**SUPPLIED DATA:**
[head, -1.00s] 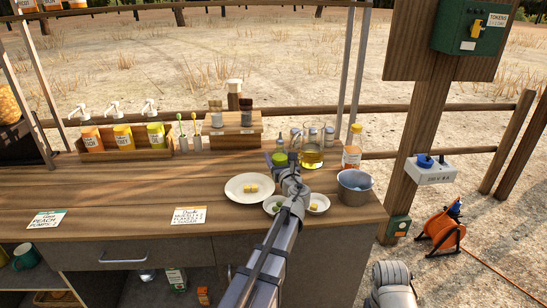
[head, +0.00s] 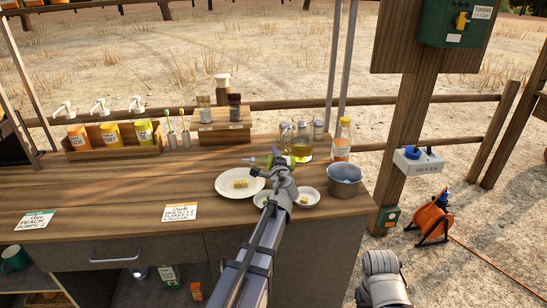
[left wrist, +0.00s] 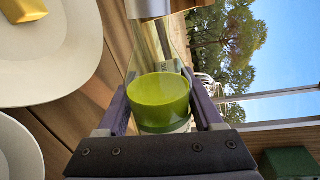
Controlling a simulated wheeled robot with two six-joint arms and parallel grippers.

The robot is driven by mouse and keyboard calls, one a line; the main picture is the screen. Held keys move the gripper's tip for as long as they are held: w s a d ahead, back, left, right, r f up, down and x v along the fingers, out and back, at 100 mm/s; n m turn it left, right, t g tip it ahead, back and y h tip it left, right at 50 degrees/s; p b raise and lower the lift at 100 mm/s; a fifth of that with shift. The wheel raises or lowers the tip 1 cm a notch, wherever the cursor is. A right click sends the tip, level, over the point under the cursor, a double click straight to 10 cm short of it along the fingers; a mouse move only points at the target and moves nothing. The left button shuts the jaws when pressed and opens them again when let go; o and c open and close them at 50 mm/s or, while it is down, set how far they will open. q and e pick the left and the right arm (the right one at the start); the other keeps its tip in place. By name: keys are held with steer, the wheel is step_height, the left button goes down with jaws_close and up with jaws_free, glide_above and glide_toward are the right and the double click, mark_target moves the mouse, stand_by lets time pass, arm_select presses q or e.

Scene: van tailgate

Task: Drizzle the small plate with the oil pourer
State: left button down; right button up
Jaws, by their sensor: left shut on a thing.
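The oil pourer (head: 270,161), a clear bottle with green oil, is in my left gripper (head: 277,171). It lies tipped over, its spout end toward the left, above the right edge of the small plate. In the left wrist view the bottle (left wrist: 158,98) sits between both fingers, its metal top at the upper edge and its spout out of frame. The small plate (head: 225,188) is white, flat on the counter, and bears yellow pieces. Its rim also shows in the left wrist view (left wrist: 50,80). I see no stream of oil. My right gripper is out of view.
Two small white bowls (head: 313,201) sit right of the plate, one partly behind my left arm.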

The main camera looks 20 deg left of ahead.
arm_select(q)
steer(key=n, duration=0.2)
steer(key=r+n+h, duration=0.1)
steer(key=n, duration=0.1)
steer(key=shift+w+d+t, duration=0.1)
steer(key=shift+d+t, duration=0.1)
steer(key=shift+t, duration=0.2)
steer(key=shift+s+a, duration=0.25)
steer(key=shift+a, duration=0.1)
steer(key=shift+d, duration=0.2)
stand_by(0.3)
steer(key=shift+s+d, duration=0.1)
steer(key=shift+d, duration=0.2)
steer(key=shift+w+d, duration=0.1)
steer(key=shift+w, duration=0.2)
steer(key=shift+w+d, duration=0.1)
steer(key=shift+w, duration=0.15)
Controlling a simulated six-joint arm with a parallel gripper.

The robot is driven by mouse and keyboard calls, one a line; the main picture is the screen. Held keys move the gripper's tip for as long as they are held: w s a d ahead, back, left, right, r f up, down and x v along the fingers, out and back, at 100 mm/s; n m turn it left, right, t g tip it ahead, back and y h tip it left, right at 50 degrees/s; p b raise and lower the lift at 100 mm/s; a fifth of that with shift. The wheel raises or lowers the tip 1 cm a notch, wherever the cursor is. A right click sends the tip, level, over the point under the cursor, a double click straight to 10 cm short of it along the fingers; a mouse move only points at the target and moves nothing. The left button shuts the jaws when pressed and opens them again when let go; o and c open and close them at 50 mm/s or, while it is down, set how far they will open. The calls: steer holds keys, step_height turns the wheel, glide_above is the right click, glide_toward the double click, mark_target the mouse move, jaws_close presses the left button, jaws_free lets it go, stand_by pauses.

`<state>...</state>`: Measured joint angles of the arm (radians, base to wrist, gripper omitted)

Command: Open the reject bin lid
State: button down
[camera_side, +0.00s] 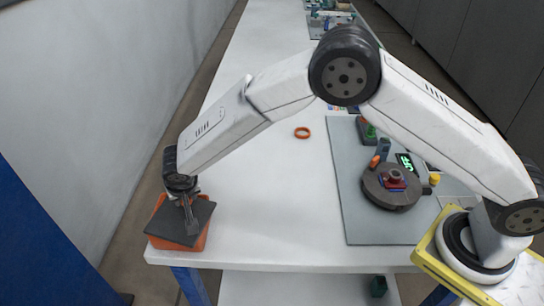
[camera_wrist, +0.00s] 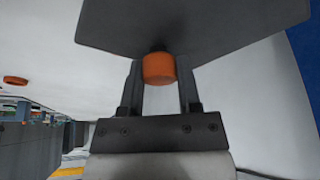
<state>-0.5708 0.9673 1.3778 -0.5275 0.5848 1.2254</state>
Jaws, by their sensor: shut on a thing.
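The reject bin (camera_side: 203,240) is orange and stands at the near left corner of the white table. Its dark grey lid (camera_side: 167,228) covers most of its top, with orange bin edges showing at the upper left and lower right. Whether the lid is lifted off the rim I cannot tell. In the wrist view the lid (camera_wrist: 195,25) fills the top, with an orange knob (camera_wrist: 158,68) on it. My gripper (camera_side: 192,230) is over the lid, pointing down. In the wrist view my gripper (camera_wrist: 160,80) has its fingers on both sides of the knob, shut on it.
An orange ring (camera_side: 302,132) lies alone on the table. A grey mat (camera_side: 358,222) to the right carries a dark round turntable (camera_side: 388,198) with parts on it and a green-lit display (camera_side: 406,163). The table between bin and mat is clear. The table edge (camera_side: 270,266) is close to the bin.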

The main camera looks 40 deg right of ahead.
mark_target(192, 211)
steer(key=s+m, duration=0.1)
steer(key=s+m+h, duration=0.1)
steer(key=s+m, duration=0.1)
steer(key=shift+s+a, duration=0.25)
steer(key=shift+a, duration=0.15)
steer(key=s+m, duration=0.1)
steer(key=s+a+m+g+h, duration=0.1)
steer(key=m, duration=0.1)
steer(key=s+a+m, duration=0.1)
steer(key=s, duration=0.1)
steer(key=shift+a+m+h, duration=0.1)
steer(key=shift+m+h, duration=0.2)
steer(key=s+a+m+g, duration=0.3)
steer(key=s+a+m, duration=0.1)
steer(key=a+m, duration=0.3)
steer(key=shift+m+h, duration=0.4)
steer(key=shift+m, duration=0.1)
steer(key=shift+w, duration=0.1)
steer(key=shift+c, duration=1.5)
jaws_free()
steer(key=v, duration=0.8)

**PROBLEM:**
Transcribe the full listing above exactly, with the images removed.

**TASK ANSWER:**
[head, -1.00s] 
[head, +0.00s] 
[left wrist, +0.00s] 
Controlling a simulated wheeled robot with two six-joint arms and parallel grippers.

The robot is driven by mouse and keyboard calls, one a line; the main picture is the screen. Held keys move the gripper's tip for as long as they are held: w s a d ahead, back, left, right, r f up, down and x v along the fingers, out and back, at 100 mm/s; n m turn it left, right, t g tip it ahead, back and y h tip it left, right at 50 degrees/s; p b raise and lower the lift at 100 mm/s; a fifth of that with shift. The wheel raises or lowers the tip 1 cm a notch, wherever the cursor is. A right click sends the tip, level, over the point under the cursor, a double click straight to 10 cm short of it along the fingers; a mouse move only points at the target and moves nothing. The left button shuts the jaws when pressed and opens them again when let go; o and c open and close them at 50 mm/s or, while it is down, set how far they will open. q and e pick the left and the right arm (the right one at the start); the other keeps its tip in place. By name: keys are held with steer, the wheel is step_height, the left button goes down with jaws_close and up with jaws_free, glide_above and glide_toward are the right and the double click, mark_target moves the mouse, stand_by lets time pass, arm_select presses q or e.

Scene: van tailgate

Task: Drizzle the small plate with the oil pourer
State: left button down; right button up
Jaws, by their sensor: left shut on a thing.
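The oil pourer (head: 270,161), a clear bottle with green oil, is in my left gripper (head: 277,171). It lies tipped over, its spout end toward the left, above the right edge of the small plate. In the left wrist view the bottle (left wrist: 158,98) sits between both fingers, its metal top at the upper edge and its spout out of frame. The small plate (head: 225,188) is white, flat on the counter, and bears yellow pieces. Its rim also shows in the left wrist view (left wrist: 50,80). I see no stream of oil. My right gripper is out of view.
Two small white bowls (head: 313,201) sit right of the plate, one partly behind my left arm.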

The main camera looks 20 deg left of ahead.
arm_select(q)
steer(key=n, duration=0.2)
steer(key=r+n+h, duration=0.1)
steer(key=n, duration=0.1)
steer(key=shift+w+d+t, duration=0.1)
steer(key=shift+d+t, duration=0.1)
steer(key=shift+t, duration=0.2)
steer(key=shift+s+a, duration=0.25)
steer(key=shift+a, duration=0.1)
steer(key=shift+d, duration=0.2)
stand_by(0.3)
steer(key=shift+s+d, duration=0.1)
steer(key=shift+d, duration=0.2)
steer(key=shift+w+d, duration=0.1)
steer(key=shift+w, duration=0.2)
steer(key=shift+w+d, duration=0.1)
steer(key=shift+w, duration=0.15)
Controlling a simulated six-joint arm with a parallel gripper.

The robot is driven by mouse and keyboard calls, one a line; the main picture is the screen. Held keys move the gripper's tip for as long as they are held: w s a d ahead, back, left, right, r f up, down and x v along the fingers, out and back, at 100 mm/s; n m turn it left, right, t g tip it ahead, back and y h tip it left, right at 50 degrees/s; p b raise and lower the lift at 100 mm/s; a fifth of that with shift. The wheel raises or lowers the tip 1 cm a notch, wherever the cursor is. A right click sends the tip, level, over the point under the cursor, a double click straight to 10 cm short of it along the fingers; a mouse move only points at the target and moves nothing. The left button shuts the jaws when pressed and opens them again when let go; o and c open and close them at 50 mm/s or, while it is down, set how far they will open. The calls: steer holds keys, step_height turns the wheel, glide_above is the right click, glide_toward the double click, mark_target the mouse move, jaws_close presses the left button, jaws_free lets it go, stand_by pauses.

`<state>...</state>`: Measured joint angles of the arm (radians, base to wrist, gripper omitted)

Command: Open the reject bin lid
State: button down
[camera_side, +0.00s] 
[camera_wrist, +0.00s] 
<state>-0.5708 0.9673 1.3778 -0.5275 0.5848 1.2254</state>
Jaws, by their sensor: shut on a thing.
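The reject bin (camera_side: 203,240) is orange and stands at the near left corner of the white table. Its dark grey lid (camera_side: 167,228) covers most of its top, with orange bin edges showing at the upper left and lower right. Whether the lid is lifted off the rim I cannot tell. In the wrist view the lid (camera_wrist: 195,25) fills the top, with an orange knob (camera_wrist: 158,68) on it. My gripper (camera_side: 192,230) is over the lid, pointing down. In the wrist view my gripper (camera_wrist: 160,80) has its fingers on both sides of the knob, shut on it.
An orange ring (camera_side: 302,132) lies alone on the table. A grey mat (camera_side: 358,222) to the right carries a dark round turntable (camera_side: 388,198) with parts on it and a green-lit display (camera_side: 406,163). The table between bin and mat is clear. The table edge (camera_side: 270,266) is close to the bin.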

The main camera looks 40 deg right of ahead.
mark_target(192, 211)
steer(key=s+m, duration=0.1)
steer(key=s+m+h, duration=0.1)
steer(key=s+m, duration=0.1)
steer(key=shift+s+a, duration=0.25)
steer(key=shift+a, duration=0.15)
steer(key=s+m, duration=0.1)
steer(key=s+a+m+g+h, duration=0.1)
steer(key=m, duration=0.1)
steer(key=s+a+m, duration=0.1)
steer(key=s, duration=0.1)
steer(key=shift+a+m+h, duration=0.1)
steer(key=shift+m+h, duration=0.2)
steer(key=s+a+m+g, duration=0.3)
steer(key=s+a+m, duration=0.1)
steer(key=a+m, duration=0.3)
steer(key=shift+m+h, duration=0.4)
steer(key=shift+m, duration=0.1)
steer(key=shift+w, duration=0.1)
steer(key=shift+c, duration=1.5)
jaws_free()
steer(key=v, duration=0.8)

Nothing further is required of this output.